Carl Icahn has entered the Dell Inc. buyout fray, coming out against the company's planned $24.4 billion go private deal and recommending a large one-time dividend payment instead.Round Rock, Texas-based Dell agreed in early February to be taken private by a consortium including company founder Michael Dell and Silver Lake Partners for $13.65 per share. But that deal has been criticized by shareholders including Southeastern Asset Management Inc. and others who are concerned the price is too low.
Icahn in a letter to Dell's board released Thursday said that after reviewing the go-private transaction "we believe that it is not in the best interest of Dell shareholders and substantially undervalues the company." He suggested the company instead pay a special dividend of $9 per share, or $15.65 billion, funded by the $7.4 billion in cash identified for the go-private deal, $3 billion from factoring existing commercial and consumer receivables, and $5.25 billion in new debt.
The investor, according to reports, has amassed a 6% stake in Dell.

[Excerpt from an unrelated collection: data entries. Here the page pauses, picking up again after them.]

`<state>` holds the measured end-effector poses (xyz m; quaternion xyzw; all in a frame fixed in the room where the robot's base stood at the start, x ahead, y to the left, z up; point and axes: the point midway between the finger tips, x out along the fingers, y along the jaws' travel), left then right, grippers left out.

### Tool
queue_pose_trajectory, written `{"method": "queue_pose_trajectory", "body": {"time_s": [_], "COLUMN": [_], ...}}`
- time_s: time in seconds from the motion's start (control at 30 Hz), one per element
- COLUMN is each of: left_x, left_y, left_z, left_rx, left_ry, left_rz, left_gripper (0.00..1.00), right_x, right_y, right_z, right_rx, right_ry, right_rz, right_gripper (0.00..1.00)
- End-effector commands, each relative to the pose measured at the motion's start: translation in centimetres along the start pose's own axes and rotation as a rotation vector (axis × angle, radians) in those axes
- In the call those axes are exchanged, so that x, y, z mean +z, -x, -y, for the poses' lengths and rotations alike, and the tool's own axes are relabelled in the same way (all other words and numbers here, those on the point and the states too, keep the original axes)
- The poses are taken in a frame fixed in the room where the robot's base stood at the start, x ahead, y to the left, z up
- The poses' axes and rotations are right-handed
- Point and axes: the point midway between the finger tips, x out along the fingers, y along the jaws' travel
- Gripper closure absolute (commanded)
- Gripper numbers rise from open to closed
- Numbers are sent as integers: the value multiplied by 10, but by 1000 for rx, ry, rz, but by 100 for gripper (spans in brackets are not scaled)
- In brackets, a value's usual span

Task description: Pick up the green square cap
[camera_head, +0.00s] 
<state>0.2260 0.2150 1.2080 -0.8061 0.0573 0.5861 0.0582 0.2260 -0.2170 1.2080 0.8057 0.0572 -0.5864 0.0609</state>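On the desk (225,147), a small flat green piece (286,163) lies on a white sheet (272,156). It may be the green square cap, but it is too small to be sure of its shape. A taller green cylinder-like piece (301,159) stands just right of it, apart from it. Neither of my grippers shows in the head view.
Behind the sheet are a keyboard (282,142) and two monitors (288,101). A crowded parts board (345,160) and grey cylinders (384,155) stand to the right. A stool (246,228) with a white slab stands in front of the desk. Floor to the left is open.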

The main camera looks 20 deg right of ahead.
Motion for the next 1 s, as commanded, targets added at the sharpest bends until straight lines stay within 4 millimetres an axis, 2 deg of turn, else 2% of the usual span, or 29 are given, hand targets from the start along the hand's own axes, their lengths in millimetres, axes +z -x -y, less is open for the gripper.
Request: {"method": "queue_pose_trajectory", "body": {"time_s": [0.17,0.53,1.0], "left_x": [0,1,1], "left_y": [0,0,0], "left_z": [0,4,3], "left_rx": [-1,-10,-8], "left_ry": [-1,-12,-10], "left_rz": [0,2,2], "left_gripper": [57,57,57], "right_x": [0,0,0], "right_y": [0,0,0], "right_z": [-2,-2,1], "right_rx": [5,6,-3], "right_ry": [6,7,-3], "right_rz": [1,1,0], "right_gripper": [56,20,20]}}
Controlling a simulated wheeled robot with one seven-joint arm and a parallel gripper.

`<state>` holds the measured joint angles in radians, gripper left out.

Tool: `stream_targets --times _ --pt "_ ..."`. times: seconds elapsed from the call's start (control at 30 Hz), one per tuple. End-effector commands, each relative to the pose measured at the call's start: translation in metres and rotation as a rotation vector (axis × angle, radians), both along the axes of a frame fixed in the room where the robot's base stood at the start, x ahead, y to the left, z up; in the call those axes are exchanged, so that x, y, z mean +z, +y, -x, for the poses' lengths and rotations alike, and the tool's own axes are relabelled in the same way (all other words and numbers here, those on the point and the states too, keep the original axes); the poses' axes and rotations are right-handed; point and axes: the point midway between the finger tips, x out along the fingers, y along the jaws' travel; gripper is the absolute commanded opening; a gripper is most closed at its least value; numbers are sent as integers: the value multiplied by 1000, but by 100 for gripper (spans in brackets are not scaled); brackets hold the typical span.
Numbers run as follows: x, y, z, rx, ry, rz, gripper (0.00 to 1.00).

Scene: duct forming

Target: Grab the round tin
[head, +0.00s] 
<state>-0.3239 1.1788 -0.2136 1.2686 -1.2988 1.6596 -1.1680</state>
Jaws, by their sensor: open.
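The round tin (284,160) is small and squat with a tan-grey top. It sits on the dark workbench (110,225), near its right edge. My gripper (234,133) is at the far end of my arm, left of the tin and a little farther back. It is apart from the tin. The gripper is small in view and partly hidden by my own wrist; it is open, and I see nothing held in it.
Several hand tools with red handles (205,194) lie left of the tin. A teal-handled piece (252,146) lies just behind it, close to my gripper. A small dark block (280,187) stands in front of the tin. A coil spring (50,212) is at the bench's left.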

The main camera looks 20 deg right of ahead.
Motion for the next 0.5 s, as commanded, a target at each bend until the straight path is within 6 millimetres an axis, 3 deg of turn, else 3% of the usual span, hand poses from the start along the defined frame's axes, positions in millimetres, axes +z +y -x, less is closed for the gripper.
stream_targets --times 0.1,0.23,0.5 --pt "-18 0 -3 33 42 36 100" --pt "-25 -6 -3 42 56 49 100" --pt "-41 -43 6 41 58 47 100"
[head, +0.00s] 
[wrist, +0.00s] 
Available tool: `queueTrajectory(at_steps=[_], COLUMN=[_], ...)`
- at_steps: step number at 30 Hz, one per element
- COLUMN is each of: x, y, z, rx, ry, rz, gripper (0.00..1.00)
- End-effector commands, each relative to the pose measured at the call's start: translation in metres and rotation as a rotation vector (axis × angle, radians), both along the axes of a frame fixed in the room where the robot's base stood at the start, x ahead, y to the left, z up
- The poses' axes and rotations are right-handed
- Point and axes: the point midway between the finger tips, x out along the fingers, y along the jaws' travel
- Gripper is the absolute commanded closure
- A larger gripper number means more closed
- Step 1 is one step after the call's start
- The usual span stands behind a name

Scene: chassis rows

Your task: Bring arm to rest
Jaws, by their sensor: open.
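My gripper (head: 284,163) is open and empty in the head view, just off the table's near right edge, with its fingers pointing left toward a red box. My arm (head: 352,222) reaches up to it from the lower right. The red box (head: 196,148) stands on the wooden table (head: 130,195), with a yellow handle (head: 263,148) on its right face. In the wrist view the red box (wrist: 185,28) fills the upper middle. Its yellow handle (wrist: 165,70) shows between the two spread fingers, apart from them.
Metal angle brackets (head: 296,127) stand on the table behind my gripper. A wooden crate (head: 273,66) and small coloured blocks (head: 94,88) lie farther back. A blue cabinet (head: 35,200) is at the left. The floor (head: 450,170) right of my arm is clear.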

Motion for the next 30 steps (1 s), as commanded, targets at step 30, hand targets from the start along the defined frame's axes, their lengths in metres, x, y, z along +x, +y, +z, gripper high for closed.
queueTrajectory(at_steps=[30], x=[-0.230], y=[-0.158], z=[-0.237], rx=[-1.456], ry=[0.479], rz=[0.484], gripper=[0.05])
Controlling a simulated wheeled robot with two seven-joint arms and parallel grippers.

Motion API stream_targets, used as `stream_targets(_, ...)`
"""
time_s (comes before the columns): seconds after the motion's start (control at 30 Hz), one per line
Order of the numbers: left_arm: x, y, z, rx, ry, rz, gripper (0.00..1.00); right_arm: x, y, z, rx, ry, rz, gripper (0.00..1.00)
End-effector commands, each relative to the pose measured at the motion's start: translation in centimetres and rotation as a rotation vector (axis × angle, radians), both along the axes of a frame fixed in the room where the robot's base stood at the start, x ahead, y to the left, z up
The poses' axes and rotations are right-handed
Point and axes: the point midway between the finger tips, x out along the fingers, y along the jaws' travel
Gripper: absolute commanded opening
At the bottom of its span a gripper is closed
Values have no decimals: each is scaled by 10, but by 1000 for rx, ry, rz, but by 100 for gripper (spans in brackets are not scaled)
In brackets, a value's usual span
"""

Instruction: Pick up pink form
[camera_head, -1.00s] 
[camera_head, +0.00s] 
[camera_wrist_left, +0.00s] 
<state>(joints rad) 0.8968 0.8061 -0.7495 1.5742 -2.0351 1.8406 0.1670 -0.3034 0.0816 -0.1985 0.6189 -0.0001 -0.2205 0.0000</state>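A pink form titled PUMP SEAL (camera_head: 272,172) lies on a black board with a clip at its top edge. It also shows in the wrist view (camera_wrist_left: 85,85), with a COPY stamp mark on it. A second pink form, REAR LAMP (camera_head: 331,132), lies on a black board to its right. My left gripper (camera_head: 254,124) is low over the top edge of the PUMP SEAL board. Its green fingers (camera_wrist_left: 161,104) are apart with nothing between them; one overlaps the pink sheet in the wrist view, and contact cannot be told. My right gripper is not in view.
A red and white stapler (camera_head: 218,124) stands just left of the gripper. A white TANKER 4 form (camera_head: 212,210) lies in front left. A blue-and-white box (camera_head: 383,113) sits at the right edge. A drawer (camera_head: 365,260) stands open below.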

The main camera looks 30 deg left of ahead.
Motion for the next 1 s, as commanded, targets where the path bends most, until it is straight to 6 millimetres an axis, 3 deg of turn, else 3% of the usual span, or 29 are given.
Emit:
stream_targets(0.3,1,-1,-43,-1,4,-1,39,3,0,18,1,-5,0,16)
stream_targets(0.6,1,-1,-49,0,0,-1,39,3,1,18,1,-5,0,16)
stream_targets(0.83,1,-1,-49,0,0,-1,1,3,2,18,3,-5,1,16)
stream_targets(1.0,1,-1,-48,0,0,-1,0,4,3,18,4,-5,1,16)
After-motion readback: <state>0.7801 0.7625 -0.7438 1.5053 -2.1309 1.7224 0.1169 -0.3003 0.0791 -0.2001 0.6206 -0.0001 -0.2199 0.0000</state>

He estimated the special dividend, coupled with retained shareholder ownership of the Dell business, would deliver to shareholders a total value of $22.81 per share, well above the buyout price.
"We believe, as apparently does Michael Dell and his partner Silver Lake, that the future of Dell is bright," Icahn wrote. "We see no reason that the future value of Dell should not accrue to ALL the existing Dell shareholders -- not just Michael Dell."
While Icahn's valuation might be aggressive, the risk arbitrage market has anticipated a buyout price in the $15 per share range.
Dell's special committee in a statement noted that it is currently conducting a go-shop process seeking alternative transactions, saying "we welcome Carl Icahn and all other interested parties to participate in that process." The go-shop is currently scheduled to run until March 22, and according to reports has drawn interest from private equity firms as well as Dell rivals Hewlett-Packard Co. and Lenovo Group Ltd.
Icahn in his letter demanded that the board combine the upcoming shareholder vote on the go-private transaction with the company's annual meeting to elect new directors. If not "we anticipate years of litigation will follow challenging the transaction and the actions of those directors that participated in it."
The special committee, consisting of four independent Dell directors, is being advised by JPMorgan Chase & Co., Evercore Partners Inc. and Debevoise & Plimpton LLP.